Directive:
Look through the records that follow. Copy every line containing the word "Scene".

Listed records:
┄┄┄┄┄┄┄┄┄┄

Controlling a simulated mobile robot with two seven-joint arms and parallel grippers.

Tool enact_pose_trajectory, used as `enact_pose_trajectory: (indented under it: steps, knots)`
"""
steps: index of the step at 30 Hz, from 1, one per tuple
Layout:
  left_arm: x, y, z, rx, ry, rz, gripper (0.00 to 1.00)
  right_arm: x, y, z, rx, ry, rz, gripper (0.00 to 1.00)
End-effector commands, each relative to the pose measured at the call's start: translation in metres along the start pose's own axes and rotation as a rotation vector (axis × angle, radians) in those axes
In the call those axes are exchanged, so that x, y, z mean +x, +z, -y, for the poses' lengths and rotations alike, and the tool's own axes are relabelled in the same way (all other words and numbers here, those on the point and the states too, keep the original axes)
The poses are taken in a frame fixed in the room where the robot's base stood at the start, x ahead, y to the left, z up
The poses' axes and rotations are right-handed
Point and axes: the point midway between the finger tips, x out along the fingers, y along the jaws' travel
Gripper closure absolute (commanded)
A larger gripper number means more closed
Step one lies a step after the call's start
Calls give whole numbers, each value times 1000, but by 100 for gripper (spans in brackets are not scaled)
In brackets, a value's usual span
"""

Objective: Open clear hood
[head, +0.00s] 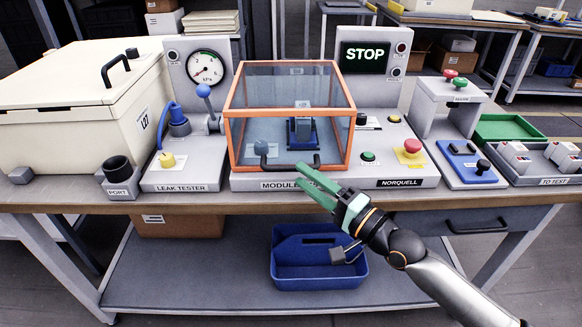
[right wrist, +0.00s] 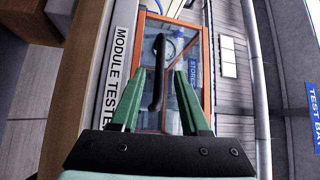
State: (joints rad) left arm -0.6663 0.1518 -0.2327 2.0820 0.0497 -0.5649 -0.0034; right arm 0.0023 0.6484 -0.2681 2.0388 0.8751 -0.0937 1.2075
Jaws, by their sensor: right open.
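The clear hood (head: 290,88) has an orange frame and sits closed on the module tester (head: 238,184) in the middle of the head view. A blue part (head: 303,133) stands inside it. The hood's black handle (head: 290,167) is at the lower front edge. My right gripper (head: 302,175) has green fingers and is open just in front of the handle's right part. In the right wrist view the handle (right wrist: 158,75) appears between the two spread fingers, with no visible contact. My left gripper is not in view.
A leak tester (head: 185,172) with a blue-knobbed lever (head: 204,91) stands left of the hood. A red button (head: 411,146) and green button (head: 368,156) are to its right. A STOP display (head: 365,56) stands behind. A blue bin (head: 318,262) is on the lower shelf.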

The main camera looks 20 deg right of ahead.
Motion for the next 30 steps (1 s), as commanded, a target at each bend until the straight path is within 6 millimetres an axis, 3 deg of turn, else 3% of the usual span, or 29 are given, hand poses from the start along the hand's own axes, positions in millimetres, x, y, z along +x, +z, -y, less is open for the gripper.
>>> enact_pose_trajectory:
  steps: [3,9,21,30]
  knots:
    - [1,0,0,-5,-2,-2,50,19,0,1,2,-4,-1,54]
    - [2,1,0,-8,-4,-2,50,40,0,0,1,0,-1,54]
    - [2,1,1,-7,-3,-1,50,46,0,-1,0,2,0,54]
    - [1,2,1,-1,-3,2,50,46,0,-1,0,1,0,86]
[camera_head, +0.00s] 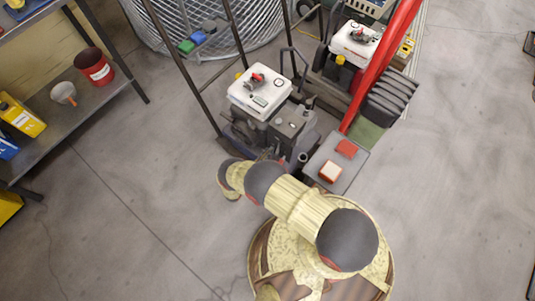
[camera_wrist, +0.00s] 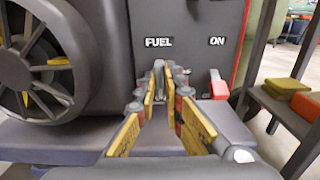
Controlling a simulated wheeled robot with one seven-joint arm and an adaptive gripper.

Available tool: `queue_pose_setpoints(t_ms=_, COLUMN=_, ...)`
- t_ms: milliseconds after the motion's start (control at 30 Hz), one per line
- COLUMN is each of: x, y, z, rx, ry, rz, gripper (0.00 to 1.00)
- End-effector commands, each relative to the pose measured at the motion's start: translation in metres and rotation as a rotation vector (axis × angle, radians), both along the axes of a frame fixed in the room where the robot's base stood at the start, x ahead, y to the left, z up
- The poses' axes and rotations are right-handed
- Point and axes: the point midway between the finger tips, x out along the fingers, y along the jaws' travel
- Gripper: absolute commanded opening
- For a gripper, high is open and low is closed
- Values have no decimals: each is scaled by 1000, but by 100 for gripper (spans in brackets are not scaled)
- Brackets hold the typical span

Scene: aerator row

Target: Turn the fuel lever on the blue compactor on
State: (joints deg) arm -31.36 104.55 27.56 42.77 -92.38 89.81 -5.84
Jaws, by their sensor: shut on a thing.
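The compactor (camera_head: 262,98) has a white engine top and a dark bluish body and stands just beyond my arm in the head view. In the wrist view its grey engine side (camera_wrist: 190,22) carries a FUEL label (camera_wrist: 159,43) and an ON label (camera_wrist: 217,41) to the right. My gripper (camera_wrist: 164,76) is shut just below the FUEL label, its fingertips close together on the small fuel lever, which they mostly hide. The lever's angle cannot be told. A red tab (camera_wrist: 218,84) sticks out below ON, right of the fingers. My gripper is hidden in the head view.
A round slotted starter cover (camera_wrist: 38,62) is at left in the wrist view. A second machine (camera_head: 355,42) with a red bar stands behind right. A grey stand with red pieces (camera_head: 350,170) is close on the right. A shelf (camera_head: 62,95) is at left; floor between is clear.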

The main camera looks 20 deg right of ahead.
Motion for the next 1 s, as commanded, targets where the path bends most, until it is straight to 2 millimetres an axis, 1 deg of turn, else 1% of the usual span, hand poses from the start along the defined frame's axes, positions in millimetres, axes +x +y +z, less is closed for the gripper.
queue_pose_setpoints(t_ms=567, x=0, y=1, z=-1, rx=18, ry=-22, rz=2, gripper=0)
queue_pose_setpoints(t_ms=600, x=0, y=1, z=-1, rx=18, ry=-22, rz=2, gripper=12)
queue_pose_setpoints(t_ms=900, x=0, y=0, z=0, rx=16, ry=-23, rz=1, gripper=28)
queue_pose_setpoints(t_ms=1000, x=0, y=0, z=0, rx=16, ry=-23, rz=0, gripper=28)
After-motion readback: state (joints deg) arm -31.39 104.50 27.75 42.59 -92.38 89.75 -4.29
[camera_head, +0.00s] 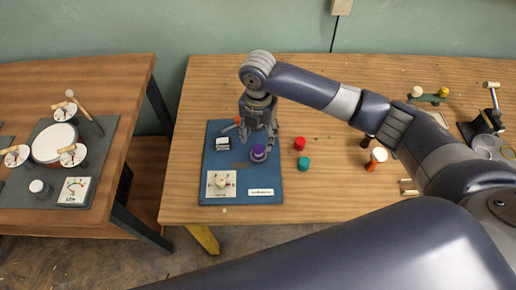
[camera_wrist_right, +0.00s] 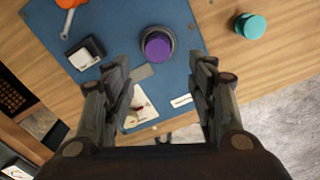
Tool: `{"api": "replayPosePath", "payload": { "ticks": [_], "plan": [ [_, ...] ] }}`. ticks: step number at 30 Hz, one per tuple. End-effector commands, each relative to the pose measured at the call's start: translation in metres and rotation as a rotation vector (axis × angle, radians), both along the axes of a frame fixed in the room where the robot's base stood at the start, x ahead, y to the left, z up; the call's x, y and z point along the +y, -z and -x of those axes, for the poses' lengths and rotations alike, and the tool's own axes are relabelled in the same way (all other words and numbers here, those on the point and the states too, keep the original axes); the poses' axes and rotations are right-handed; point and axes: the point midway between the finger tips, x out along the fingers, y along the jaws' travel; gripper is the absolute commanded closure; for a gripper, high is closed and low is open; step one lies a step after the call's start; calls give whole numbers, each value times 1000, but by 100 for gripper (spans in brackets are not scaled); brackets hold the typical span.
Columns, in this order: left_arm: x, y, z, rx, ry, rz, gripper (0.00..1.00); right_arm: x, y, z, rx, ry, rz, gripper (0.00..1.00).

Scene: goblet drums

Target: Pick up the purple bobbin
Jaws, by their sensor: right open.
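The purple bobbin (camera_head: 258,152) sits on a dark round base on the blue mat (camera_head: 212,160). In the right wrist view the bobbin (camera_wrist_right: 157,46) shows from above on the blue mat (camera_wrist_right: 115,18). My right gripper (camera_head: 262,138) is just above the bobbin in the head view. In the right wrist view my right gripper (camera_wrist_right: 162,82) is open, with nothing between its fingers. The bobbin lies beyond the fingertips in that view, about midway between them. My left gripper is not in view.
A red bobbin (camera_head: 300,143) and a teal bobbin (camera_head: 304,163) stand right of the mat. A black-and-white block (camera_head: 222,143), an orange-handled tool (camera_wrist_right: 70,5) and a white dial card (camera_head: 221,184) lie on the mat. Bare wood is free at the table's front middle.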

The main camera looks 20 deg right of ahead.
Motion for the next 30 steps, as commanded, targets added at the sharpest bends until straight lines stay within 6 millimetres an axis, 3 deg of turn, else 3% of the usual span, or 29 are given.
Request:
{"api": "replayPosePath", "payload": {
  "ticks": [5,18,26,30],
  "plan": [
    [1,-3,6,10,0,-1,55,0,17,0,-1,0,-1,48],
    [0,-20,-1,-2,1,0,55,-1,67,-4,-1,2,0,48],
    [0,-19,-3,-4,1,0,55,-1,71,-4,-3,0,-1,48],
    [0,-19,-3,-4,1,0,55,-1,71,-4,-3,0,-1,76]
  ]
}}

┄┄┄┄┄┄┄┄┄┄

The result:
Scene: aerator row
Scene: goblet drums

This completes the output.